■ Exercise requirements ■
Omit the images, then output each of the records below exactly.

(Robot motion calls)
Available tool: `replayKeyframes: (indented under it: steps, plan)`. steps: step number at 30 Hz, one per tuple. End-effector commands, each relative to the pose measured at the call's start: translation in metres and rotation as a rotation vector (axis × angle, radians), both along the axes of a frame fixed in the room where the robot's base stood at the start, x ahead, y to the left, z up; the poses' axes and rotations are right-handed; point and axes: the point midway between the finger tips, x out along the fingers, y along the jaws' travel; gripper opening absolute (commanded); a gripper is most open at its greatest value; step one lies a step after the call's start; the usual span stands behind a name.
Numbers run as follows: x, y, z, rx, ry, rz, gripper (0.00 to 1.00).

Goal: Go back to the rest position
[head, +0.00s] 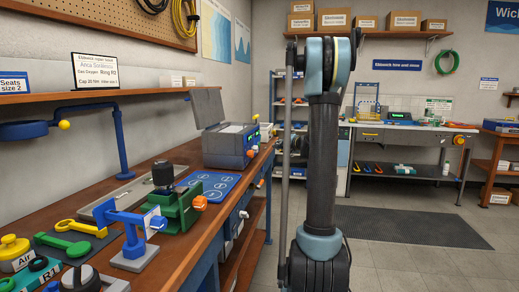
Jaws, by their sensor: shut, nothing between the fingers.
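My arm stands upright in the middle of the head view, with black links and pale blue joints. Its upper joint is near the top edge of the picture, and its lower part runs down past the bottom edge. My gripper does not show in this view. The arm is apart from the wooden workbench (190,262) on the left, over the open floor side. Nothing is seen held by the arm.
On the workbench are a blue clamp stand (133,236), a green vise (180,207), a grey instrument box (230,145) and several wrenches. A second bench (408,128) stands at the back right. The grey floor (440,268) and dark mat (410,226) are clear.

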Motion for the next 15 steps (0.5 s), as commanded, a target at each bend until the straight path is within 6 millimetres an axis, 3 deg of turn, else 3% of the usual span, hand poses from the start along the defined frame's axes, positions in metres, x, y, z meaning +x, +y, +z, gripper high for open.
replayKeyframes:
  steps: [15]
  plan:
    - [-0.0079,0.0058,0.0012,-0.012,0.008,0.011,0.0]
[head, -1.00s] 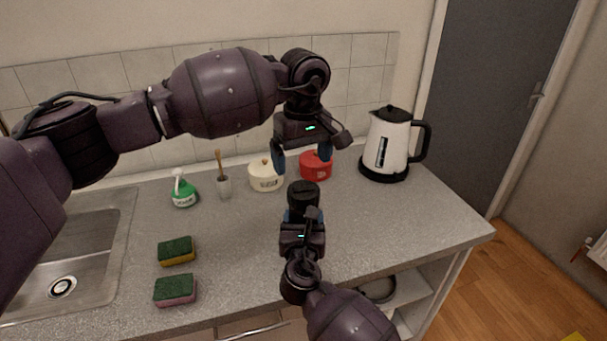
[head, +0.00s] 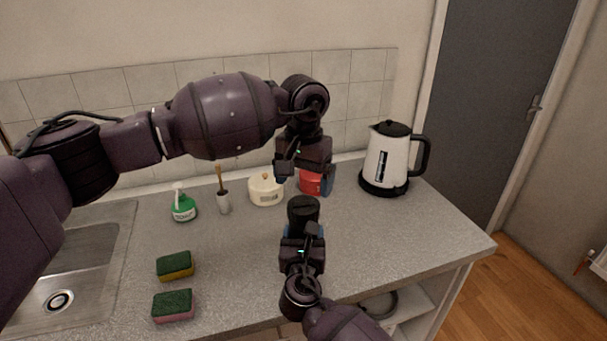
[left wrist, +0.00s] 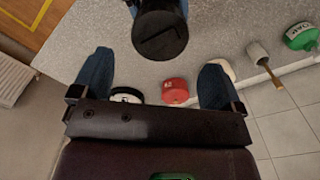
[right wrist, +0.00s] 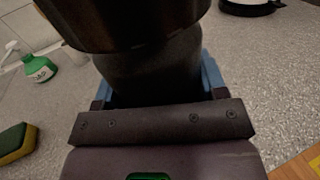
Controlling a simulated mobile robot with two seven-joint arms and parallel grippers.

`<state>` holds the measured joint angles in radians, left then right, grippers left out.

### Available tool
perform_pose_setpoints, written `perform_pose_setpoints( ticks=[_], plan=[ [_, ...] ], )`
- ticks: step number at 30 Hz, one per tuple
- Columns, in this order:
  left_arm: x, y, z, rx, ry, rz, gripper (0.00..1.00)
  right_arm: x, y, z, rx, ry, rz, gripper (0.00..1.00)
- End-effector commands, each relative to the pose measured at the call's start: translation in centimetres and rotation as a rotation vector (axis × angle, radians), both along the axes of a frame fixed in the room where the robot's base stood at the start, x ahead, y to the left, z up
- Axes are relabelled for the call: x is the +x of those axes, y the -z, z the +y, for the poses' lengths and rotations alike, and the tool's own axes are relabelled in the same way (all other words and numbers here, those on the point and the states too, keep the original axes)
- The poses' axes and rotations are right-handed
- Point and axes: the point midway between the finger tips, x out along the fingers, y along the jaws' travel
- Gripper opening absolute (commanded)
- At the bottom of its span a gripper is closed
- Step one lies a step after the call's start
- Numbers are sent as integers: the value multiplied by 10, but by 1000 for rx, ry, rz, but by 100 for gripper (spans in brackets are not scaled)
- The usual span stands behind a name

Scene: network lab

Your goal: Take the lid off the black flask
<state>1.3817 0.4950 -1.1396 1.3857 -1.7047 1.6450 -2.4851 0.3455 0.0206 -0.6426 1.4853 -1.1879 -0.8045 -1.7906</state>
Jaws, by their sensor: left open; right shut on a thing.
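The black flask (head: 303,214) stands upright over the counter in the head view, its black lid (head: 303,203) on top. My right gripper (head: 302,232) is shut on the flask's body from the front; the flask (right wrist: 155,75) fills the middle of the right wrist view. My left gripper (head: 304,184) is open and empty, above and behind the flask. In the left wrist view the lid (left wrist: 160,36) shows from above, ahead of the open fingers (left wrist: 155,85) and apart from them. The flask's lower part is hidden by my right gripper.
A red pot (head: 311,182) and a cream pot (head: 266,190) stand behind. A white kettle (head: 388,160) is at the right. A brush holder (head: 223,203), green soap bottle (head: 183,207), two sponges (head: 175,266) and a sink (head: 85,250) are left. The counter right of the flask is clear.

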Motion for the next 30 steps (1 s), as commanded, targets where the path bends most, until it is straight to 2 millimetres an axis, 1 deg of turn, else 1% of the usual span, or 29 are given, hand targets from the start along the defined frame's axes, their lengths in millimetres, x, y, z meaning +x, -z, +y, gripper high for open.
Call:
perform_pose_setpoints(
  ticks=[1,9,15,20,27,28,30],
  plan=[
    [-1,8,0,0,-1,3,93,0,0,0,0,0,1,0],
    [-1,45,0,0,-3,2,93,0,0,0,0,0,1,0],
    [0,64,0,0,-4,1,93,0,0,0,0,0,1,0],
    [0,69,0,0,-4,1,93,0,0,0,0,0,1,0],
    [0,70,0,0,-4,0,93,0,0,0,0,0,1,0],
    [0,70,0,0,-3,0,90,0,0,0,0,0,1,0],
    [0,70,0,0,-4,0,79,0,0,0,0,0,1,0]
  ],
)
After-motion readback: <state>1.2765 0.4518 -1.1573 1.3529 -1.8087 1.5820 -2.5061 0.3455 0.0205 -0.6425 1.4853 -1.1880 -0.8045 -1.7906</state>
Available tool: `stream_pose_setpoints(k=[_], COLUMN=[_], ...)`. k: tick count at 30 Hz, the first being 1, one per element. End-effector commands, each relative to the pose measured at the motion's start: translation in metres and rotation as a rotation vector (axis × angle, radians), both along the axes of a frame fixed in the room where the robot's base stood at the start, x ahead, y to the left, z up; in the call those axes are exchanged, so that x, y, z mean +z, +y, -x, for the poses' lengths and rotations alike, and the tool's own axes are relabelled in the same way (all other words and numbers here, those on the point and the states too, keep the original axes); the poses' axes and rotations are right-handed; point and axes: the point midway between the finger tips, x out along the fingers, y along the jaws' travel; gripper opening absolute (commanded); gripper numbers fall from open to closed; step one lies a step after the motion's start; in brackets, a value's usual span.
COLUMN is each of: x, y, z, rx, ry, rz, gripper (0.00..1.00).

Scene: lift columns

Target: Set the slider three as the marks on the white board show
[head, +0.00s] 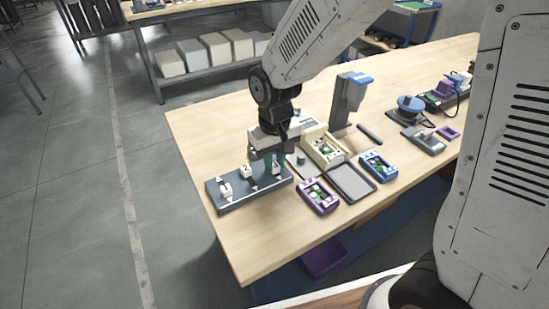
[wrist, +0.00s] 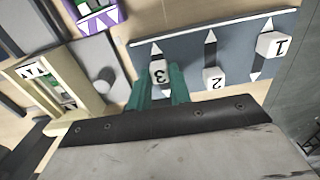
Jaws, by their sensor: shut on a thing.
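A dark grey slider panel (head: 236,203) lies at the near left edge of the table; it also shows in the wrist view (wrist: 187,50). It has three white numbered knobs with white arrow tips along their slots. Knob 3 (wrist: 160,73) sits between the green fingers of my gripper (wrist: 160,88), which is shut on it. In the head view my gripper (head: 275,160) is over the panel's right end and partly hides this knob. Knob 2 (wrist: 213,79) is at the lower end of its slot in the wrist view. I cannot make out a marked white board.
A beige box (head: 322,147) and a dark flat tray (head: 352,183) lie right of the panel. A purple case (head: 317,197) and a blue case (head: 378,167) are nearby. A grey stand with a blue top (head: 350,100) rises behind.

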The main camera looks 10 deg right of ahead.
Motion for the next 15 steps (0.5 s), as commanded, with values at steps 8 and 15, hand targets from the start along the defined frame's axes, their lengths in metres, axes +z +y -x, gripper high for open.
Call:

■ Response ■
Available tool: `replayKeyframes: (indented under it: steps, plan)`. steps: step number at 30 Hz, one per tuple. End-effector commands, each relative to the pose measured at the call's start: translation in metres and rotation as a rotation vector (axis × angle, radians), both along the axes of a frame fixed in the room where the robot's base stood at the start, x ahead, y to the left, z up; the poses' axes and rotations are right-handed; point and axes: the point midway between the finger tips, x out along the fingers, y along the jaws' travel; gripper opening absolute (commanded); a gripper is most open at its greatest value; step one lies a step after the call's start; the usual span stands behind a name.
Numbers run as follows: x, y, z, rx, ry, rz, gripper (0.00 to 1.00).

Goal: Go back to the rest position
[head, +0.00s] 
Jaws, by their sensor: shut, nothing between the fingers.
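My arm stands upright in the middle of the head view, with black links and pale blue joints. Its upper joint is near the top edge of the picture, and its lower part runs down past the bottom edge. My gripper does not show in this view. The arm is apart from the wooden workbench (190,262) on the left, over the open floor side. Nothing is seen held by the arm.
On the workbench are a blue clamp stand (133,236), a green vise (180,207), a grey instrument box (230,145) and several wrenches. A second bench (408,128) stands at the back right. The grey floor (440,268) and dark mat (410,226) are clear.

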Motion for the next 15 steps (0.5 s), as commanded, a target at each bend until the straight path is within 6 millimetres an axis, 3 deg of turn, else 3% of the usual span, hand poses from the start along the defined frame's axes, positions in metres, x, y, z meaning +x, +y, +z, gripper high for open.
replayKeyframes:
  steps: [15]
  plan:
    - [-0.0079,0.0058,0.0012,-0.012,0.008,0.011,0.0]
[head, -1.00s] 
[head, +0.00s] 
[left wrist, +0.00s] 
[right wrist, +0.00s] 
Controlling a simulated mobile robot with two seven-joint arms and parallel grippers.

`<state>` holds the measured joint angles in radians, left then right, grippers left out.

### Available tool
perform_pose_setpoints, written `perform_pose_setpoints( ticks=[_], plan=[ [_, ...] ], )`
- ticks: step number at 30 Hz, one per tuple
- Columns, in this order:
  left_arm: x, y, z, rx, ry, rz, gripper (0.00..1.00)
  right_arm: x, y, z, rx, ry, rz, gripper (0.00..1.00)
- End-effector commands, each relative to the pose measured at the call's start: translation in centimetres and rotation as a rotation vector (axis × angle, radians), both along the axes of a frame fixed in the room where the robot's base stood at the start, x ahead, y to the left, z up
- Axes are relabelled for the call: x is the +x of those axes, y the -z, z the +y, for the poses' lengths and rotations alike, and the tool's own axes are relabelled in the same way (all other words and numbers here, those on the point and the states too, keep the original axes)
- The poses' axes and rotations are right-handed
- Point and axes: the point midway between the finger tips, x out along the fingers, y along the jaws' travel
- Gripper opening absolute (commanded)
- At the bottom of its span a gripper is closed
- Step one lies a step after the call's start
- Numbers are sent as integers: the value multiplied by 10, but by 1000 for rx, ry, rz, but by 100 for gripper (spans in brackets are not scaled)
- The usual span stands behind a name

Scene: network lab

Your goal: Take the lid off the black flask
<state>1.3817 0.4950 -1.1396 1.3857 -1.7047 1.6450 -2.4851 0.3455 0.0206 -0.6426 1.4853 -1.1879 -0.8045 -1.7906</state>
Jaws, by their sensor: left open; right shut on a thing.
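The black flask (head: 303,214) stands upright over the counter in the head view, its black lid (head: 303,203) on top. My right gripper (head: 302,232) is shut on the flask's body from the front; the flask (right wrist: 155,75) fills the middle of the right wrist view. My left gripper (head: 304,184) is open and empty, above and behind the flask. In the left wrist view the lid (left wrist: 160,36) shows from above, ahead of the open fingers (left wrist: 155,85) and apart from them. The flask's lower part is hidden by my right gripper.
A red pot (head: 311,182) and a cream pot (head: 266,190) stand behind. A white kettle (head: 388,160) is at the right. A brush holder (head: 223,203), green soap bottle (head: 183,207), two sponges (head: 175,266) and a sink (head: 85,250) are left. The counter right of the flask is clear.

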Motion for the next 30 steps (1 s), as commanded, targets where the path bends most, until it is straight to 2 millimetres an axis, 1 deg of turn, else 1% of the usual span, or 29 are given, hand targets from the start along the defined frame's axes, their lengths in millimetres, x, y, z meaning +x, -z, +y, gripper high for open.
Call:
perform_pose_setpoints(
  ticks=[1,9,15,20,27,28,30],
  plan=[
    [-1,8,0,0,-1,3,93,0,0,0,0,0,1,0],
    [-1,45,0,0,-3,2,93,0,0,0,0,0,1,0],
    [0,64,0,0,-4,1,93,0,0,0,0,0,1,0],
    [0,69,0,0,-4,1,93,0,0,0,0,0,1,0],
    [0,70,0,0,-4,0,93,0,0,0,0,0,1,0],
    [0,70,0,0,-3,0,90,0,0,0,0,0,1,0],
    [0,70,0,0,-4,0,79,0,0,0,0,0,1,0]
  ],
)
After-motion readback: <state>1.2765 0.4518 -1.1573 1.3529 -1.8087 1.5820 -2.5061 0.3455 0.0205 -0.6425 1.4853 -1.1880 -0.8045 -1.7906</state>
Available tool: `stream_pose_setpoints(k=[_], COLUMN=[_], ...)`. k: tick count at 30 Hz, the first being 1, one per element. End-effector commands, each relative to the pose measured at the motion's start: translation in metres and rotation as a rotation vector (axis × angle, radians), both along the axes of a frame fixed in the room where the robot's base stood at the start, x ahead, y to the left, z up; in the call those axes are exchanged, so that x, y, z mean +z, +y, -x, for the poses' lengths and rotations alike, and the tool's own axes are relabelled in the same way (all other words and numbers here, those on the point and the states too, keep the original axes); the poses' axes and rotations are right-handed; point and axes: the point midway between the finger tips, x out along the fingers, y along the jaws' travel; gripper opening absolute (commanded); gripper numbers fall from open to closed; step one lies a step after the motion's start; in brackets, a value's usual span.
COLUMN is each of: x, y, z, rx, ry, rz, gripper (0.00..1.00).

Scene: lift columns

Target: Set the slider three as the marks on the white board show
[head, +0.00s] 
[wrist, +0.00s] 
Jaws, by their sensor: shut on a thing.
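A dark grey slider panel (head: 236,203) lies at the near left edge of the table; it also shows in the wrist view (wrist: 187,50). It has three white numbered knobs with white arrow tips along their slots. Knob 3 (wrist: 160,73) sits between the green fingers of my gripper (wrist: 160,88), which is shut on it. In the head view my gripper (head: 275,160) is over the panel's right end and partly hides this knob. Knob 2 (wrist: 213,79) is at the lower end of its slot in the wrist view. I cannot make out a marked white board.
A beige box (head: 322,147) and a dark flat tray (head: 352,183) lie right of the panel. A purple case (head: 317,197) and a blue case (head: 378,167) are nearby. A grey stand with a blue top (head: 350,100) rises behind.

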The main camera looks 10 deg right of ahead.
Motion for the next 15 steps (0.5 s), as commanded, with values at steps 8 and 15, hand targets from the start along the defined frame's axes, their lengths in metres, axes +z +y -x, gripper high for open.
Call:

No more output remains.